İzmir Büyükşehir Belediyesi (İzBB) bünyesinde çalışan 158 işçi, kapitalist sistemin tipik bir uygulaması olan ücretsiz izne çıkarılma kararına karşı örgütlü bir direniş sergiledi. İşçilerin başlattığı eylemler, burjuva yönetiminin geri adım atmasını sağladı. Bu mücadele, işçi sınıfının birleşik ve örgütlü olduğunda neler başarabileceğini bir kez daha gösterdi.
Belediye Başkanı Cemil Tugay, işçilerin eylemleri sonrası DİSK ile yapılan müzakerelerde geri adım atmak zorunda kaldı. Ancak Tugay’ın işçilere yönelik yaptığı konuşma, burjuva yönetimlerin ikiyüzlü tutumunu bir kez daha ortaya koydu. Tugay, “Niyet kötü olmadıktan sonra her türlü sorun hallolur. Kimsenin kimseyi üzmek gibi bir düşüncesi yok. Ben hayatım boyunca zalim olmadım, olmayacağım” diyerek, işçilerin haklı mücadelesini küçümsemeye çalıştı. Ancak gerçek şu ki, işçilerin ücretsiz izne çıkarılması kararı, tam da kapitalist sistemin zalimce uygulamalarının bir örneğiydi.

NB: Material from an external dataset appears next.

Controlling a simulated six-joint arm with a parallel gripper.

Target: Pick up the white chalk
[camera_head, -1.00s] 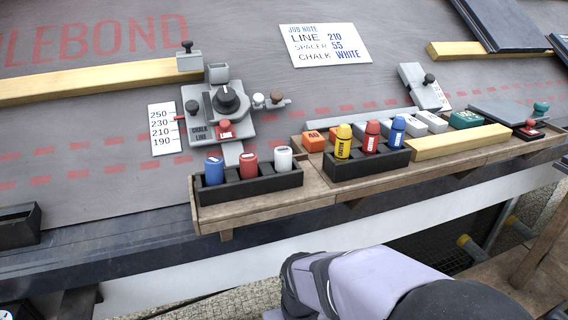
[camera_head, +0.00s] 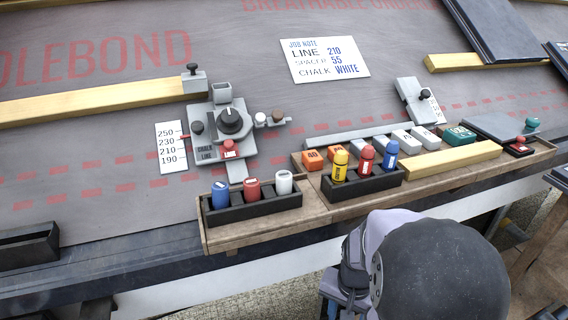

Tugay’ın “Sizler uzun yıllar burada çalışacaksınız, ben gideceğim, burayı evinize ekmek götürdüğünüz yer olarak görün” sözleri, işçi sınıfının emeğinin nasıl sömürüldüğünü gizlemeye yönelik bir girişimdir. İşçiler, burjuva yönetimlerin çıkarları uğruna çalıştırılan ve gerektiğinde kolayca harcanabilen birer meta olarak görülmektedir. Ancak işçi sınıfı, bu sömürü düzenine boyun eğmeyecek kadar bilinçlidir.
DİSK Ege Bölge Temsilcisi Memiş Sarı’nın “Biz aslında bir yolun aynı yolcusuyuz. Bu kenti hep birlikte büyütmek, hep birlikte hizmet etmek için çalışıyoruz” şeklindeki açıklaması, sınıf işbirlikçiliğinin tehlikeli bir örneğidir. İşçi sınıfı ile burjuvazi asla aynı yolda yürüyemez. İşçilerin çıkarları, burjuva yönetimlerin çıkarlarıyla çelişir. İşçi sınıfı, kendi örgütlü mücadelesiyle haklarını savunmalı ve sömürü düzenine karşı durmalıdır.
Bu mücadele, işçi sınıfının örgütlü olduğunda neler başarabileceğini bir kez daha göstermiştir. Ancak bu zafer, nihai hedefe ulaşmak için yalnızca bir adımdır. İşçi sınıfı, kapitalist sömürü düzenini tamamen yıkmak ve sosyalist bir toplum inşa etmek için mücadeleye devam etmelidir. Burjuva yönetimlerin ikiyüzlü söylemlerine kanmamalı, kendi örgütlü gücüne güvenmelidir.
İşçi sınıfının mücadelesi, ancak sınıfsal bilinç ve örgütlülük ile zafer kazanabilir. Bu mücadele, tüm emekçilere ilham vermeli ve kapitalist sömürü düzenine karşı birleşik bir cephe oluşturulmalıdır. İşçi sınıfının kurtuluşu, ancak kendi eseri olacaktır.